1144 carbon steel is a resulfurized, medium-carbon grade prized in precision manufacturing for delivering high as-drawn strength alongside superior chip control. Designated UNS G11440 and frequently produced to ASTM A311 requirements, this alloy offers yield strengths exceeding those of 1045 while maintaining a machinability rating roughly 50% higher. Engineers specify it for power-transmission shafts, hydraulic studs, and screw-machine components where post-machining heat treatment must be minimized or eliminated.

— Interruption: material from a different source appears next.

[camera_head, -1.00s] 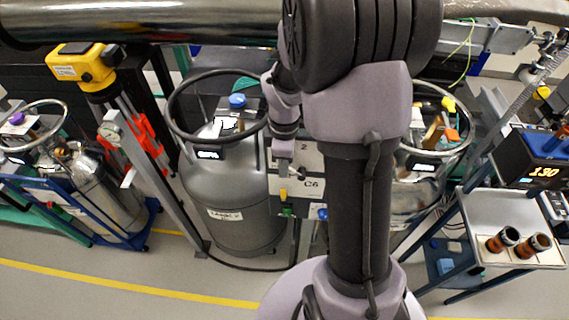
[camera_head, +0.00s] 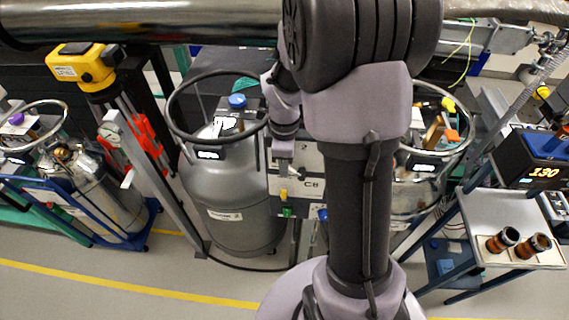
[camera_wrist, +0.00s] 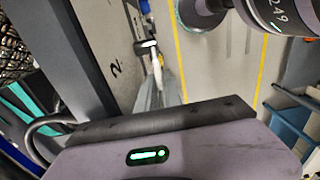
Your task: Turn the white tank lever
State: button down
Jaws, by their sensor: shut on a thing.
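My gripper (camera_wrist: 157,92) reaches in front of a pale panel in the wrist view. Its narrow grey fingers are closed on a small white lever (camera_wrist: 147,45) with a dark part beside it; the contact is small and partly hidden. In the head view my gripper (camera_head: 283,170) hangs in front of the labelled panel (camera_head: 311,165), right of the large grey tank (camera_head: 225,210). The lever is too small there to make out its angle. The tank has a dark ring on top, a blue knob (camera_head: 237,101) and a white fitting (camera_head: 222,126).
A yellow device (camera_head: 80,68) on a post stands left, beside a blue cart (camera_head: 95,222) with a cylinder. Another ringed tank (camera_head: 425,185) is partly behind my arm. A side table (camera_head: 500,215) with two brown-black parts stands right. A long metal pipe (camera_head: 140,22) crosses above. Front floor is clear.

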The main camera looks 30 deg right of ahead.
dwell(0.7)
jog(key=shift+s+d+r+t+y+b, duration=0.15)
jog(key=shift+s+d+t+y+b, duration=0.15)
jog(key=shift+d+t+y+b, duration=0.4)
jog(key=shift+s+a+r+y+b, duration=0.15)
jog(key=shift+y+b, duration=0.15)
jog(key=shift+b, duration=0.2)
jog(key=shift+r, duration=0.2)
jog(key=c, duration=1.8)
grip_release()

What Is 1144 Carbon Steel?
UNS G11440 belongs to the family of high-manganese, free-cutting steels intentionally alloyed with elevated sulfur to form manganese-sulfide (MnS) inclusions. These sulfide stringers act as built-in lubricants and stress risers that promote short, broken chips rather than long, stringy swarf. Commercial-quality rounds are almost always cold-drawn over pre-turned hot-rolled blooms, then stress-relieved to meet ASTM A311 Class B mechanical minimums. A premium variant—widely recognized by the trade name StressProof—adds tighter straightness tolerances and comprehensive ultrasonic testing for shafting applications where runout tolerance is critical.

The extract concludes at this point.